Nos. 6 to 8. A distinct issue was raised on the question as to whether the bond was attested according to law. Under these circumstances it was

incumbent upon the Plaintiffs to prove the attestation of the document according to law. The evidence in the present case is not sufficient to show

that the document was attested according to law. The learned Judge was, therefore, right in holding that the bond in execution cannot operate as a

mortgage bond.

3. Dr. Mukherjee next contended that as the Defendant No. 5 alone specifically denied the execution of the document, it was not necessary for the

Plaintiffs to prove attestation as against the Defendants Nos. 6 to 8. In view of what I have stated already it is not necessary to express any final

opinion, but I am inclined to think that if any of the Defendants to a mortgage suit denies that any of the alleged executants of the bond executed the

deed, the Plaintiff is bound to produce one of the attesting witnesses at least to prove the execution of the document.

4. Dr.
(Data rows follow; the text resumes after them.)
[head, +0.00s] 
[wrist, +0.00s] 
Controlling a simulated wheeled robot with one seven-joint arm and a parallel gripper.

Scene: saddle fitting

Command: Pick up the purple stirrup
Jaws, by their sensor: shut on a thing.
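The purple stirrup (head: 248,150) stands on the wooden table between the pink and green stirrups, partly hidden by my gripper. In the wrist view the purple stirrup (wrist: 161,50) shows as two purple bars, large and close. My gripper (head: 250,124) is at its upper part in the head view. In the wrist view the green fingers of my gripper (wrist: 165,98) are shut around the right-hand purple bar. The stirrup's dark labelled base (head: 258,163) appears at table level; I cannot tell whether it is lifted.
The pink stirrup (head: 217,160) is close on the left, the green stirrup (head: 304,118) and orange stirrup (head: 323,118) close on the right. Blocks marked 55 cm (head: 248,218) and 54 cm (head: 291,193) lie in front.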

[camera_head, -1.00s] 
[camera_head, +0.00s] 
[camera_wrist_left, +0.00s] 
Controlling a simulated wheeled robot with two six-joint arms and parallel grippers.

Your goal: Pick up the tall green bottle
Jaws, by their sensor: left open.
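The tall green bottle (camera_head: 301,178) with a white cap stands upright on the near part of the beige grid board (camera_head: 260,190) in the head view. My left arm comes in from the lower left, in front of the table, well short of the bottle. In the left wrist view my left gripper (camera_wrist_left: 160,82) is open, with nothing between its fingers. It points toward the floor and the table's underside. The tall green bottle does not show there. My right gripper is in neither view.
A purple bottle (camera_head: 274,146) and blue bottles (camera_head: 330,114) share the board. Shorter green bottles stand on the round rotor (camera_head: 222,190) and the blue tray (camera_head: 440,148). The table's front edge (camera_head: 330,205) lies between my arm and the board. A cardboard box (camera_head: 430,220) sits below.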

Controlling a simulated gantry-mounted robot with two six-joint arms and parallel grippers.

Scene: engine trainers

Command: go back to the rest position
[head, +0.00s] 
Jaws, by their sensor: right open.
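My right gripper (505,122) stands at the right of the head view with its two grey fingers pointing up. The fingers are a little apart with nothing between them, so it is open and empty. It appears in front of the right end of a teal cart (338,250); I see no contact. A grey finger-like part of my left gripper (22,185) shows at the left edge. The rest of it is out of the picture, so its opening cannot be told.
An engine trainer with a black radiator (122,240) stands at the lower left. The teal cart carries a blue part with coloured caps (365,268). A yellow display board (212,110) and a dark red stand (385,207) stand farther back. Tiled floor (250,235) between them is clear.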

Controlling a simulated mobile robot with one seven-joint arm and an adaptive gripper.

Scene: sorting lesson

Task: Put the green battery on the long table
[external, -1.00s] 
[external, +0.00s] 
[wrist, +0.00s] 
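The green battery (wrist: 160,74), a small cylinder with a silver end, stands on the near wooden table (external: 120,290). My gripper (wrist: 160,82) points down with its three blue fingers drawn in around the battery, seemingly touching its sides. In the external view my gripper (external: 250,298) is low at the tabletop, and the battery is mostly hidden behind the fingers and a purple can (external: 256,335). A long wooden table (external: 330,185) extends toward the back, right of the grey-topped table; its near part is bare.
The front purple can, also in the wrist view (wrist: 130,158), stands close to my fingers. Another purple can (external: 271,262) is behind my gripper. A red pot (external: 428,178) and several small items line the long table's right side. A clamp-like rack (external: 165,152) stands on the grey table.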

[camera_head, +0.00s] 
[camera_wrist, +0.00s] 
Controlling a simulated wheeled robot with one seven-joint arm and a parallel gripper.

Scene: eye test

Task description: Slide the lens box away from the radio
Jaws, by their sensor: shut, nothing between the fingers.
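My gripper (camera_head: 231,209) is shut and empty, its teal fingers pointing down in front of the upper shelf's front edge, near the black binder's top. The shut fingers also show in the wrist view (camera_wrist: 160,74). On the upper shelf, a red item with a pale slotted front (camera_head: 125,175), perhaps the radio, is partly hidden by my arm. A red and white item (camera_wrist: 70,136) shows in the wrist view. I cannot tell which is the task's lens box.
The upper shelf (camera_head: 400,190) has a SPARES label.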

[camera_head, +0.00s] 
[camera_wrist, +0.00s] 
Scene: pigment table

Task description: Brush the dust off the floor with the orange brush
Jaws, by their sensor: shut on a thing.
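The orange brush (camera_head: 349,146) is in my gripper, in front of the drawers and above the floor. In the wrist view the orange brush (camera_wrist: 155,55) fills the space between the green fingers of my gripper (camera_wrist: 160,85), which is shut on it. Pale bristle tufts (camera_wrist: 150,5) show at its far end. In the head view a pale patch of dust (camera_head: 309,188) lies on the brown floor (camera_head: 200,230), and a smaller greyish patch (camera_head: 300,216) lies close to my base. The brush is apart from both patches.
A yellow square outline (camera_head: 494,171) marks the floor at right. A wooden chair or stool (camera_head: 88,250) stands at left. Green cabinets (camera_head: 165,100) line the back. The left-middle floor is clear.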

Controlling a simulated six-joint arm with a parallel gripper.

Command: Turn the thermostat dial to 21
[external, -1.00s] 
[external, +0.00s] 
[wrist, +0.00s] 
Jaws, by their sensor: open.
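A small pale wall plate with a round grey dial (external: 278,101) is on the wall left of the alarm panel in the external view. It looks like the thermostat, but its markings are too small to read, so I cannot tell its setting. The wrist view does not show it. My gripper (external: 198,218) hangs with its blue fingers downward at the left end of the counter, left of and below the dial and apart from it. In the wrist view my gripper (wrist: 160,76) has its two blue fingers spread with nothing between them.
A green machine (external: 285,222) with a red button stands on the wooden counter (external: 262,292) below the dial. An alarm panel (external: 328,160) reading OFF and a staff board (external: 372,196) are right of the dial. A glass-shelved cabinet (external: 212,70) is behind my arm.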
Mukherjee at last pressed for a remand in order to enable the Plaintiffs to adduce additional evidence to show that the document was

attested according to law. In view of the fact that the Defendants Nos. 5 to 8 specifically denied the attestation of the document and an issue was

raised on that point, it was incumbent upon the Plaintiffs to produce all the available evidence in support of their case. There is nothing on the

record to indicate why this was not done by the Plaintiffs. I am, therefore, unable to accede to this prayer on behalf of the Plaintiffs. For the above

reasons I dismiss this appeal, but in view of the facts and circumstances of this case, I make no order as to costs.